FI Eye-opener: The D-day

German Bund yields stayed one more day at a touch below 1% clearly ignorant of anything that goes on in the other markets. Not that there was a lot of major news apart from the soft PMIs and some second rank US data.

Also the Italian and the Spanish yields were stable whereas the Portuguese and the Greek ones drifted lower.

In the US the 10-year Treasury yield was 2bp lower at 2.41% as the ok data was compensated for by the nervousness ahead of Jackson Hole.

Focus is already at Jackson Hole and the speeches by Yellen and Draghi tonight at European time.

Doves against Hawks

Better than expected US data continued yesterday with existing home sales rising 2% when consensus was looking for a slightly negative number. The Philly Fed in turn surprised on the upside but the components provided a soft touch.

After the slightly hawkish Fed minutes and ok US data, Yellen’s message today at 16.00 CET in Jackson Hole conference is followed with excitement even though the speech is titled excitingly labour market.

While the labour market continues to improve, the continued weakness in average hourly earnings in July are likely seen as supporting the idea that significant slack remains in the labour market. Therefore the accommodative Fed policy remains appropriate. Hence, most likely Yellen’s message remains rather dovish.

We expect Yellen to remain content with normalising policy slowly until there is clear evidence of higher wage increases.

The hawkish turn in the Minutes did not result in a clear rise in US yields which tells something about the market positioning. Yellen would need to be real hawkish to make yields edge considerably higher, and the odds are she won’t be.

Whatever it takes 2.0?

Euro area flash PMI numbers came in slightly weaker than expected but were in no way dramatic. The service sector looks quite robust, while manufacturing in losing steam.

Markit calls the data consistent with GDP growth of 0.3% q/q in Q3. Our recent experience with PMI numbers and a look at the whole picture leads us to expect less. However, one cannot read these numbers as a recession signal.

So slow growth ahead. This will keep hopes up that the ECB will start a full scale QE program. After the disappointing GDP numbers and the PMIs slightly on the soft side, the Draghi speech tonight at 20:30 CET in Jackson Hole is getting even more interesting.

Draghi will most likely stay dovish, but we expect no promises of new measures at this point with the TLTROs still about to materialize. So no whatever it takes 2.0 coming up today.

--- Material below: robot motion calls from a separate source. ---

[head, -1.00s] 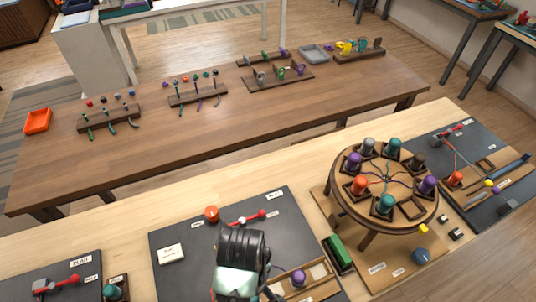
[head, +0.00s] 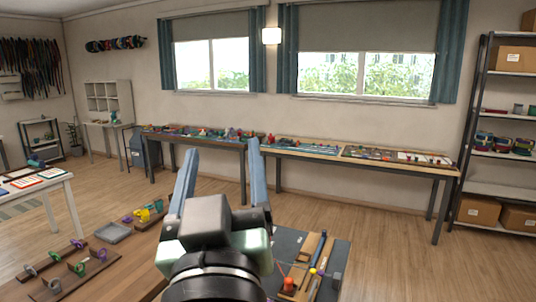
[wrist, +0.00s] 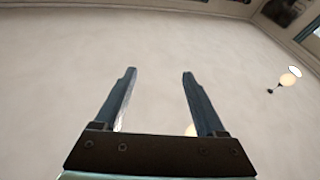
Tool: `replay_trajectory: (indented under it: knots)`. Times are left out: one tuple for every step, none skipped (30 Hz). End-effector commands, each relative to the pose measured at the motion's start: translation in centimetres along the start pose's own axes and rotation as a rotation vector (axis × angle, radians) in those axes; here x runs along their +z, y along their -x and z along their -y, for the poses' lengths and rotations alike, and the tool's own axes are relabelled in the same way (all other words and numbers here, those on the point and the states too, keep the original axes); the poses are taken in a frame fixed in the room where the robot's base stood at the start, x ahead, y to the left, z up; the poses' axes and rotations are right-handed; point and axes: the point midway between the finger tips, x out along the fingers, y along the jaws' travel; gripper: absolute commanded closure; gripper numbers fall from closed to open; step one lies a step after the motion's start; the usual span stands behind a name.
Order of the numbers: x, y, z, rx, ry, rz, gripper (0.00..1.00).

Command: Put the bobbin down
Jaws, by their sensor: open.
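My gripper (head: 222,152) is raised in front of the head camera, its two blue fingers pointing up and spread apart. An orange bobbin (head: 288,284) stands on the dark mat (head: 287,243) at the lower right, well apart from my gripper. The round braiding stand is out of view now. I cannot tell which bobbin the task means.
A wooden table (head: 137,276) at the lower left carries racks with coloured pieces and a grey tray (head: 113,233). Long benches (head: 440,178) with several items line the far wall under the windows. A metal shelf (head: 482,100) stands at right. Open floor (head: 400,250) lies between.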

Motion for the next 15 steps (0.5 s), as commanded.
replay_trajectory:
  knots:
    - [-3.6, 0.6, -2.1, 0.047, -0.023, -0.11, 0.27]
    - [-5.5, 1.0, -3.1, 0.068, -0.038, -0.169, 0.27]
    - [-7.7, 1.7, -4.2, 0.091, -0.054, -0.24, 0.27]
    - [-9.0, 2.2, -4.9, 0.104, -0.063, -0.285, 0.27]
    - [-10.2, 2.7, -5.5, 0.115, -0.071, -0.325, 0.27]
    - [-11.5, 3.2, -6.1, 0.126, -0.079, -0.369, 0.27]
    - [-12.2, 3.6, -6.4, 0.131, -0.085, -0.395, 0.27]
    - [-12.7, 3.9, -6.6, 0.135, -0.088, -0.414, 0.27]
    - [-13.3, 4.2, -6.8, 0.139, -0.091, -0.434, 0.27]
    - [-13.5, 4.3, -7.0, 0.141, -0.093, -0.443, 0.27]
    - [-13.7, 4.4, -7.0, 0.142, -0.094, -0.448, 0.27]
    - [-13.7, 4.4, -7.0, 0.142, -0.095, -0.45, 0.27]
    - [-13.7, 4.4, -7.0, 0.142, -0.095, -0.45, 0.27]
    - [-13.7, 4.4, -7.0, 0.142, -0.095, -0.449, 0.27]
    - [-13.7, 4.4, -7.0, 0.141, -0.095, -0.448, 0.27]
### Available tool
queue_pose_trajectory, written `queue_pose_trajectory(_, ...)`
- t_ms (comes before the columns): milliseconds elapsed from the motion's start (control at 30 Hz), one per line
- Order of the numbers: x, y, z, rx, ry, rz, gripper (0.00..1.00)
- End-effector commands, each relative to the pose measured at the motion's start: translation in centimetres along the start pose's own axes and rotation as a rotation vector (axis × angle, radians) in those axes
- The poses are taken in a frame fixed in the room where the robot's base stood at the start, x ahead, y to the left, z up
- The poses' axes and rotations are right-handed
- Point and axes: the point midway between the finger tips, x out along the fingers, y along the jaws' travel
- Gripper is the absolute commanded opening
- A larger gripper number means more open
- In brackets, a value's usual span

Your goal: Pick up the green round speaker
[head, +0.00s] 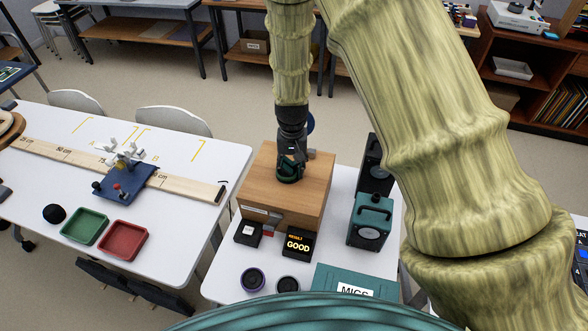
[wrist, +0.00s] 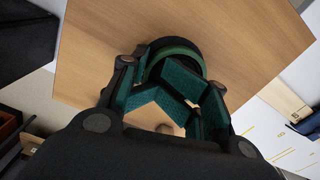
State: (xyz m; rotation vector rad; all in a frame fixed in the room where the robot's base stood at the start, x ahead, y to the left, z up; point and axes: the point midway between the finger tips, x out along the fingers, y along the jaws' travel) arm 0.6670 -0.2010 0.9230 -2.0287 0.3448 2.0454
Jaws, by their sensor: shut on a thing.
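The green round speaker (head: 287,179) is at the top of the wooden box (head: 262,205) on the right-hand white table in the head view. My gripper (head: 291,168) points down from above and is shut on it. In the wrist view the speaker (wrist: 174,50) shows as a dark round shape with a green ring, between the teal-padded fingers of my gripper (wrist: 168,92). The wooden top (wrist: 225,35) lies behind it. I cannot tell whether the speaker touches the wood or hangs just above it. The gripper hides part of it.
A teal box speaker (head: 369,225) and a black one (head: 374,170) stand right of the wooden box. In front are a GOOD display (head: 298,244), two small round items (head: 252,279) and a teal MICS case (head: 330,282). The left table (head: 180,240) holds trays and a ruler board.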

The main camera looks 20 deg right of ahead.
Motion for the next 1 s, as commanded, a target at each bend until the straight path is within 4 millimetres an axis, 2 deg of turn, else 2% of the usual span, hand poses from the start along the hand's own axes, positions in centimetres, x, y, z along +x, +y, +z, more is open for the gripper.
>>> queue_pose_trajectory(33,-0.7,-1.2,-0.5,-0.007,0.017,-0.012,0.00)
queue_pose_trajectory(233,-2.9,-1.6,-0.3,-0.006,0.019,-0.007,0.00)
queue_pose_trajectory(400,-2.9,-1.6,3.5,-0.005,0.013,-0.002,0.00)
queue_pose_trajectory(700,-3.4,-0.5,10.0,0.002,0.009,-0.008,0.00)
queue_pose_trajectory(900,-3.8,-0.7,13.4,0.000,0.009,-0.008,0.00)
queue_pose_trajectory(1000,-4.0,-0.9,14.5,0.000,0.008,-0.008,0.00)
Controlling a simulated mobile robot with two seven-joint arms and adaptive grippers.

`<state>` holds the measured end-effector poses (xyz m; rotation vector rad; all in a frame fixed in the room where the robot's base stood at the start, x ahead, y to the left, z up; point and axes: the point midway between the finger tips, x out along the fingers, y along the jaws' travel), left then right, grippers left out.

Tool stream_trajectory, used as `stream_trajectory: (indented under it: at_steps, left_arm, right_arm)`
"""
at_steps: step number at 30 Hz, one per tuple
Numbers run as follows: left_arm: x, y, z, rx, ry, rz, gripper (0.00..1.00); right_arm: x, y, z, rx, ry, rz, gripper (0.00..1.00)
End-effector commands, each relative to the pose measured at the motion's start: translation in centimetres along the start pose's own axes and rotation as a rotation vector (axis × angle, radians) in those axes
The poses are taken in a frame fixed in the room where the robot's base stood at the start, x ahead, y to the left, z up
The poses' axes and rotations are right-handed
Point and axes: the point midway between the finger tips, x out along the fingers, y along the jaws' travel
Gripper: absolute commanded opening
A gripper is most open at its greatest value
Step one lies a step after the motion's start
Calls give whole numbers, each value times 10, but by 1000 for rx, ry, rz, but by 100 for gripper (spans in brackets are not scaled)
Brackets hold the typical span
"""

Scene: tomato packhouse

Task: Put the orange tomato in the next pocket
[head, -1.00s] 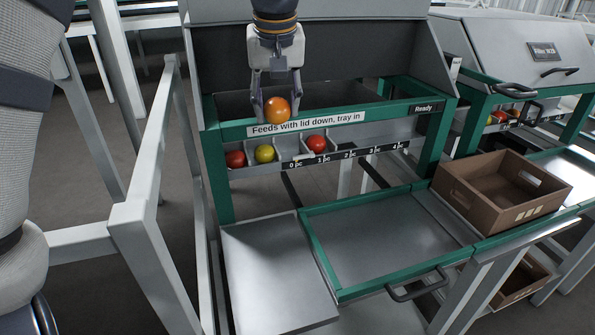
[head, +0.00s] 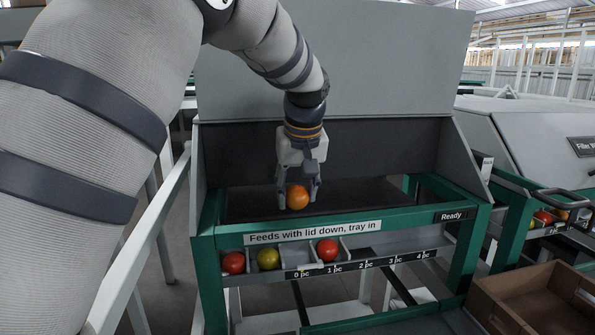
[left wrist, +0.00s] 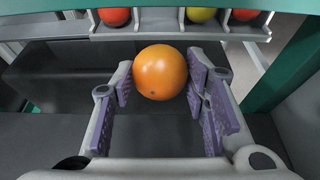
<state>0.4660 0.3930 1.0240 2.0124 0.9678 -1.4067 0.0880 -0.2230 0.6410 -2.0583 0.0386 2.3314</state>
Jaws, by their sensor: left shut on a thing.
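My left gripper (head: 298,199) points down from above and is shut on the orange tomato (head: 298,197). The tomato shows between the purple finger pads in the left wrist view (left wrist: 160,72). In the head view it appears just above the machine's green front bar (head: 225,243), against the dark opening. Below the bar is a row of grey pockets. A red tomato (head: 233,263) and a yellow-green tomato (head: 268,258) sit in the two left pockets. An empty pocket (head: 298,257) separates them from another red tomato (head: 327,250). My right gripper is not in view.
The machine's lid (head: 335,65) stands raised behind the gripper. A sign (head: 312,231) reads "Feeds with lid down, tray in", and a "Ready" label (head: 451,216) is to the right. A brown crate (head: 535,305) is at lower right. A pale rail (head: 140,250) runs along the left.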

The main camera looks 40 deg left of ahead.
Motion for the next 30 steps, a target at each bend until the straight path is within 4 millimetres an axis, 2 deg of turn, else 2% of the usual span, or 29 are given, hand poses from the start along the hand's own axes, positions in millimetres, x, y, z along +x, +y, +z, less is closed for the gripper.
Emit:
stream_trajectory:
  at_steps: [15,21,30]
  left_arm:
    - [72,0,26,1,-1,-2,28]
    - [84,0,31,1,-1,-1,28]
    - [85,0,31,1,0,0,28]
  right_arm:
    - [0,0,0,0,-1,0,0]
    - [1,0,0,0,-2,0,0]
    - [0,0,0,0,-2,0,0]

A new Portuguese bond coming up

Portugal may issue a new longer-dated government bond later this year via a syndicate according to a government official quoted by Reuters. In total the rest of the year the country seeks to raise 3bn euros of new funding part of which might be covered by auctions.

With the current developments in the bond markets, the Portuguese bond should be well received. Portuguese 10-year bond yield dropped to 3.2%, the lowest level since September 2005 yesterday with the hopes of further easing from the ECB.